**STATED EXERCISE**
In the listing below, locate the line containing "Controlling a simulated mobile" and the line containing "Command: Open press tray". Output both of them and every line between, exactly as written, and nothing more.

**RECORD EXCERPTS**
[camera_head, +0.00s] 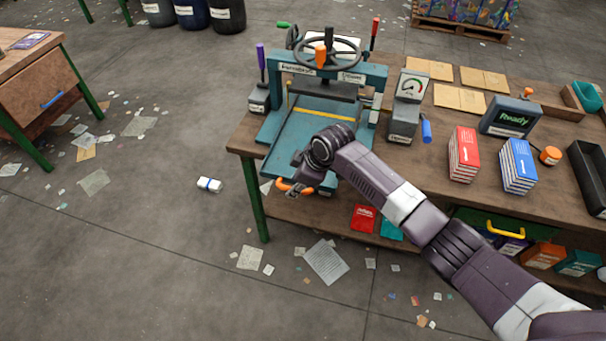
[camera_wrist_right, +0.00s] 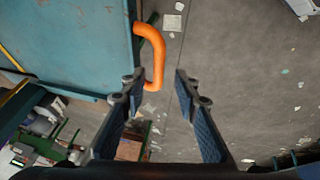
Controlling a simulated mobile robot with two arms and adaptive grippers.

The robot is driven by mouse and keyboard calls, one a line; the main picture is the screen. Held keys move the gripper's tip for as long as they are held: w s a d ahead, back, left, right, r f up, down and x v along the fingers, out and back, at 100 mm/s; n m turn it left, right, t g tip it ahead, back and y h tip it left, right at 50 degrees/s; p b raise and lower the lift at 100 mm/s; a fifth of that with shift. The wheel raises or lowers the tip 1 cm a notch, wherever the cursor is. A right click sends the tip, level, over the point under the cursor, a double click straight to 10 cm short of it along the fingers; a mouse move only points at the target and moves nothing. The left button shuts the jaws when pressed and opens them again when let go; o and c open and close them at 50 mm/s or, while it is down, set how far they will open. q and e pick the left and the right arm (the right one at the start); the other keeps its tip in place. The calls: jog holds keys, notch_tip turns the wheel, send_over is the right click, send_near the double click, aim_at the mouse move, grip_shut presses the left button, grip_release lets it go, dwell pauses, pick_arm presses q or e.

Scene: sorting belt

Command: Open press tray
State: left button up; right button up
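The teal press tray (camera_head: 303,137) lies flat at the front of the press (camera_head: 320,75) on the workbench, and its surface also fills the upper left of the right wrist view (camera_wrist_right: 65,45). An orange handle (camera_wrist_right: 157,50) sticks out from the tray's edge; in the head view (camera_head: 284,185) my gripper partly covers it. My right gripper (camera_wrist_right: 159,78) is open, with its fingers pointing at the handle. The handle's lower end lies between the fingertips, nearer the left finger, and I cannot tell whether they touch. My left gripper is not in view.
A gauge box (camera_head: 404,118) stands right of the press. Red boxes (camera_head: 464,155), blue boxes (camera_head: 518,166) and a "Ready" display (camera_head: 510,117) stand farther right on the bench. The floor left of the bench is open, with scattered paper and a white block (camera_head: 209,185).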

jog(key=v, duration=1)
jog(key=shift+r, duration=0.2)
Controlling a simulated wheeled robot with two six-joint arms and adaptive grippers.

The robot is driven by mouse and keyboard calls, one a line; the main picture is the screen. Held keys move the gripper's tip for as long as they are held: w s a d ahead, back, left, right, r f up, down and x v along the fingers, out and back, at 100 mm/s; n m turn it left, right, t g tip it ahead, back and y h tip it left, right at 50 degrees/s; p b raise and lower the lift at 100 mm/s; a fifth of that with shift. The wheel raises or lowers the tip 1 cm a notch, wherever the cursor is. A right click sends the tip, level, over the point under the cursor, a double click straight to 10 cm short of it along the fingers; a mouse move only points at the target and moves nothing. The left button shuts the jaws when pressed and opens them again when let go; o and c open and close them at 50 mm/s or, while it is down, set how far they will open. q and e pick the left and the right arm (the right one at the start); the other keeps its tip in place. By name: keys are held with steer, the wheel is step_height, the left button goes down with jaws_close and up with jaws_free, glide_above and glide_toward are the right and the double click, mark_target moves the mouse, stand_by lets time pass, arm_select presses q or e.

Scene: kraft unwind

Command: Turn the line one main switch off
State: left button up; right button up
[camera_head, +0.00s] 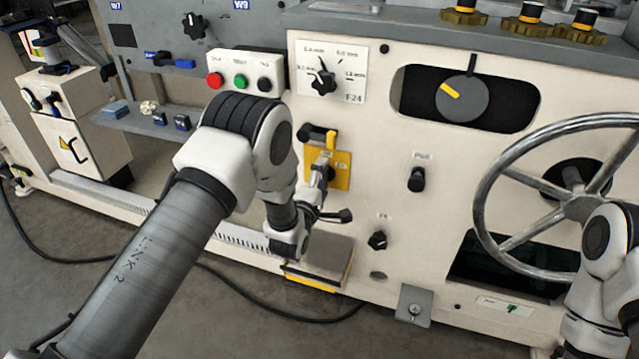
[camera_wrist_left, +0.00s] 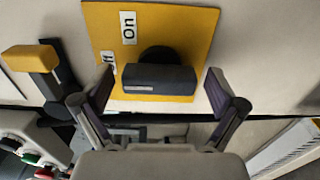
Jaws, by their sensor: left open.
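The main switch is a dark rotary knob (camera_wrist_left: 160,79) on a yellow plate (camera_wrist_left: 190,25). The plate also shows in the head view (camera_head: 341,179) on the cream machine front, partly covered by my left wrist. In the left wrist view the knob's bar lies crosswise. One label reads "On"; a second label beside it is partly hidden. My left gripper (camera_wrist_left: 162,92) is open, with one finger at each side of the knob and a visible gap on both sides. It also shows in the head view (camera_head: 322,190) in front of the plate.
A yellow-tipped lever (camera_head: 318,133) sits just above the plate; it also shows in the wrist view (camera_wrist_left: 35,58). A black knob (camera_head: 377,240) is at the lower right, and a large handwheel (camera_head: 490,215) stands farther right. Red, green and black buttons (camera_head: 240,82) are up left.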

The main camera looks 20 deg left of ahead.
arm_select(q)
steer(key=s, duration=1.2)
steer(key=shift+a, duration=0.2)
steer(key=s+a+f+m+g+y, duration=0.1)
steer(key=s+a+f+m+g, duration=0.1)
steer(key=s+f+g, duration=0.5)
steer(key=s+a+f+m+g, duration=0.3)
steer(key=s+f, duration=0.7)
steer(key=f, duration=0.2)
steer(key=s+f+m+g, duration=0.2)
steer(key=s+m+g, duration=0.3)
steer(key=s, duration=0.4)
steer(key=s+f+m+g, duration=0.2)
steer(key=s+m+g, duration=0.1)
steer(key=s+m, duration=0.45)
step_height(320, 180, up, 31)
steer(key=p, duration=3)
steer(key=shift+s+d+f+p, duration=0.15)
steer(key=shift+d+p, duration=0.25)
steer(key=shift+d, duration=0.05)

**TASK ANSWER**
Controlling a simulated mobile robot with two arms and adaptive grippers.

The robot is driven by mouse and keyboard calls, one a line; the main picture is the screen. Held keys move the gripper's tip for as long as they are held: w s a d ahead, back, left, right, r f up, down and x v along the fingers, out and back, at 100 mm/s; n m turn it left, right, t g tip it ahead, back and y h tip it left, right at 50 degrees/s; p b raise and lower the lift at 100 mm/s; a fifth of that with shift. The wheel raises or lowers the tip 1 cm a notch, wherever the cursor is. A right click sends the tip, level, over the point under the cursor, a double click straight to 10 cm short of it along the fingers; a mouse move only points at the target and moves nothing. The left button shuts the jaws when pressed and opens them again when let go; o and c open and close them at 50 mm/s or, while it is down, set how far they will open. q and e pick the left and the right arm (the right one at the start); the other keeps its tip in place. The calls: jog holds keys, notch_tip turns the wheel, send_over is the right click, send_near the double click, aim_at the mouse move, grip_shut presses the left button, grip_release lets it go, dwell pauses, pick_arm presses q or e.

Scene: sorting belt

Command: Open press tray

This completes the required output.